5. The electrical connector structure according to claim 1, wherein the base comprises a second accommodating slot and a second positioning slot, the second shielding sheet comprises a second positioning sheet, the second shielding sheet is accommodated in the second accommodating slot, and the second positioning sheet is inserted and positioned in the second positioning slot.

6. The electrical connector structure according to claim 5, wherein the second accommodating slot and the second positioning slot communicates with each other and are adjacently disposed, the base comprises a block wall arranged between the second accommodating slot and the second positioning slot, and the block wall blocks a lateral surface of the second positioning sheet.

7. The electrical connector structure according to claim 5, wherein each of the second terminal elastic arms and the second positioning sheet are disposed at two sides of the second shielding sheet.

8. The electrical connector structure according to claim 1, wherein the base comprises a flat slot inwardly extended from the rear end and disposed in the tongue piece, and the middle partition is inserted in the flat slot.

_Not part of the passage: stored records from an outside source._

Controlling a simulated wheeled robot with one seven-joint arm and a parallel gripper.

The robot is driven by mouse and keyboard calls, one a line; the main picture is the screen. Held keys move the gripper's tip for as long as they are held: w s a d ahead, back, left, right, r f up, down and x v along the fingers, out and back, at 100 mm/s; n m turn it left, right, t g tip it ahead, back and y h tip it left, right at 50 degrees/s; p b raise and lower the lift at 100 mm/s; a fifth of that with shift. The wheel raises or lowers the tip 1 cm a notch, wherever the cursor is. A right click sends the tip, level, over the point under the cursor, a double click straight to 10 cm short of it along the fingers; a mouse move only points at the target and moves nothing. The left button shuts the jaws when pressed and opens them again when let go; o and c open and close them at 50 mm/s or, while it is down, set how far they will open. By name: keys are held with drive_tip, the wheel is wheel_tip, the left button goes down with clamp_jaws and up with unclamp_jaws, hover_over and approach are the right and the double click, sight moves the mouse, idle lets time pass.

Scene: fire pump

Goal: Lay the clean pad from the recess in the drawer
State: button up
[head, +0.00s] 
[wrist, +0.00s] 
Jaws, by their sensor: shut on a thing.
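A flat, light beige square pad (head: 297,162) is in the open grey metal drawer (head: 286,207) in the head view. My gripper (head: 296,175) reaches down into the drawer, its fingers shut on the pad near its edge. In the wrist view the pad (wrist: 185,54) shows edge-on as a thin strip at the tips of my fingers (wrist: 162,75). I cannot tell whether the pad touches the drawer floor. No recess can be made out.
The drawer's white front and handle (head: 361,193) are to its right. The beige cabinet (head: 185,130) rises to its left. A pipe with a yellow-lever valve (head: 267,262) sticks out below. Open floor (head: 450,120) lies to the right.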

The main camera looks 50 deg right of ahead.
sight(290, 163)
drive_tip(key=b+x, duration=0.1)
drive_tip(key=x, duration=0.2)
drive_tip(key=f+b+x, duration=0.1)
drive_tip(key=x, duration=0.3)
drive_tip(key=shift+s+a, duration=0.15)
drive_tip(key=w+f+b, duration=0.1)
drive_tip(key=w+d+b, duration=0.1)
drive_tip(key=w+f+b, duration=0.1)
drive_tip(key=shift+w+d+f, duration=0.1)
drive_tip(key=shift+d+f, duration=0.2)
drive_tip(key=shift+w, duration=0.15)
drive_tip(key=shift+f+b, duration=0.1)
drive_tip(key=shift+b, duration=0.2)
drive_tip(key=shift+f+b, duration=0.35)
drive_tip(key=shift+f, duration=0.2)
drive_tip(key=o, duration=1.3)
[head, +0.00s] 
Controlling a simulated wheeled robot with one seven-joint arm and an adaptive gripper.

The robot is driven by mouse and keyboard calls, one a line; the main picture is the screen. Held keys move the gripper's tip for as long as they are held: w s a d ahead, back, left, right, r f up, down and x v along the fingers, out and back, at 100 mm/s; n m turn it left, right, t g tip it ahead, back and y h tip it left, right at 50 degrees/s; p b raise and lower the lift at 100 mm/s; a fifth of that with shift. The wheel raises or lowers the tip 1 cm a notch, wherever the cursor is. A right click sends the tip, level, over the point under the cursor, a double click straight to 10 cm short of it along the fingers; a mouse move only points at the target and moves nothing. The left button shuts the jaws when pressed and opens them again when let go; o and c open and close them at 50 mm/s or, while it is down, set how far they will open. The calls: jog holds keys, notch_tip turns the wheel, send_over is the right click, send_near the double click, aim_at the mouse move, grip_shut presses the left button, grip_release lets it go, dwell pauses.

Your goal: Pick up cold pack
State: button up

9. The electrical connector structure according to claim 1, wherein the first case elastic arm is multiple in number, and each of the first case elastic arms and each of the first terminal elastic arms are alternately arranged.

10. The electrical connector structure according to claim 1, wherein the second case elastic arm is multiple in number, and each of the second case elastic arms and each of the second terminal elastic arms are alternately arranged.